⟨

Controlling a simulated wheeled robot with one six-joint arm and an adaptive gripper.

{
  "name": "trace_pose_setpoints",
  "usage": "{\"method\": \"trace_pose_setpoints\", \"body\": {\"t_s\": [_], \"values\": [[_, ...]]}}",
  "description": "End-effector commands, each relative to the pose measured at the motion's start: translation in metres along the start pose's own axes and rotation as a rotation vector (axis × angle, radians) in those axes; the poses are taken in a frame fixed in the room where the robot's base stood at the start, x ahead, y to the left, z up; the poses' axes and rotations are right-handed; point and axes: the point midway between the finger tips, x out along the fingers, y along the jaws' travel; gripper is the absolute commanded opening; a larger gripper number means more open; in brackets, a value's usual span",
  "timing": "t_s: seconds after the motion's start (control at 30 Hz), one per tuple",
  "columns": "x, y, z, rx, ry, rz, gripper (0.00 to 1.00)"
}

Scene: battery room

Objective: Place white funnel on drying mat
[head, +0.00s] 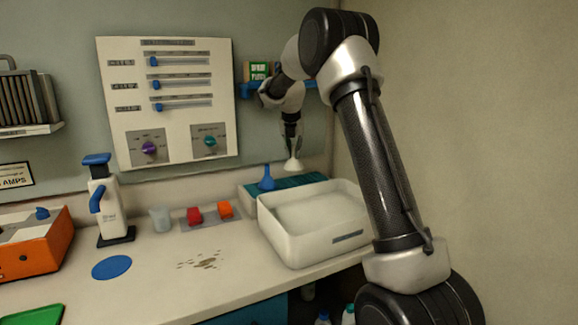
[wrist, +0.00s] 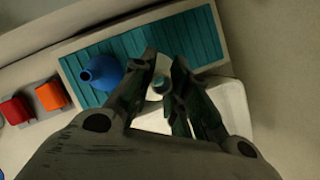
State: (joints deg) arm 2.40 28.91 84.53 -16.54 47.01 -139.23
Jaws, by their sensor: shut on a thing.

⟩

TO DO –
Ignore the images and quote every line of the listing exactly.

FINISHED EXERCISE –
Controlling a simulated wheeled robot with one six-joint arm and an adaptive gripper.

{
  "name": "trace_pose_setpoints",
  "usage": "{\"method\": \"trace_pose_setpoints\", \"body\": {\"t_s\": [_], \"values\": [[_, ...]]}}",
  "description": "End-effector commands, each relative to the pose measured at the motion's start: translation in metres along the start pose's own axes and rotation as a rotation vector (axis × angle, radians) in those axes; the poses are taken in a frame fixed in the room where the robot's base stood at the start, x ahead, y to the left, z up; the poses' axes and rotations are right-handed; point and axes: the point midway between the finger tips, x out along the fingers, y along the jaws' travel; gripper is the absolute commanded opening; a larger gripper number means more open; in brackets, a value's usual span",
  "timing": "t_s: seconds after the motion's start (control at 30 Hz), one per tuple",
  "columns": "x, y, z, rx, ry, rz, gripper (0.00 to 1.00)"
}

Scene: battery room

Objective: Place white funnel on drying mat
[head, +0.00s] 
[wrist, +0.00s] 
State: (joints deg) arm 2.40 28.91 84.53 -16.54 47.01 -139.23
Jaws, by their sensor: shut on a thing.

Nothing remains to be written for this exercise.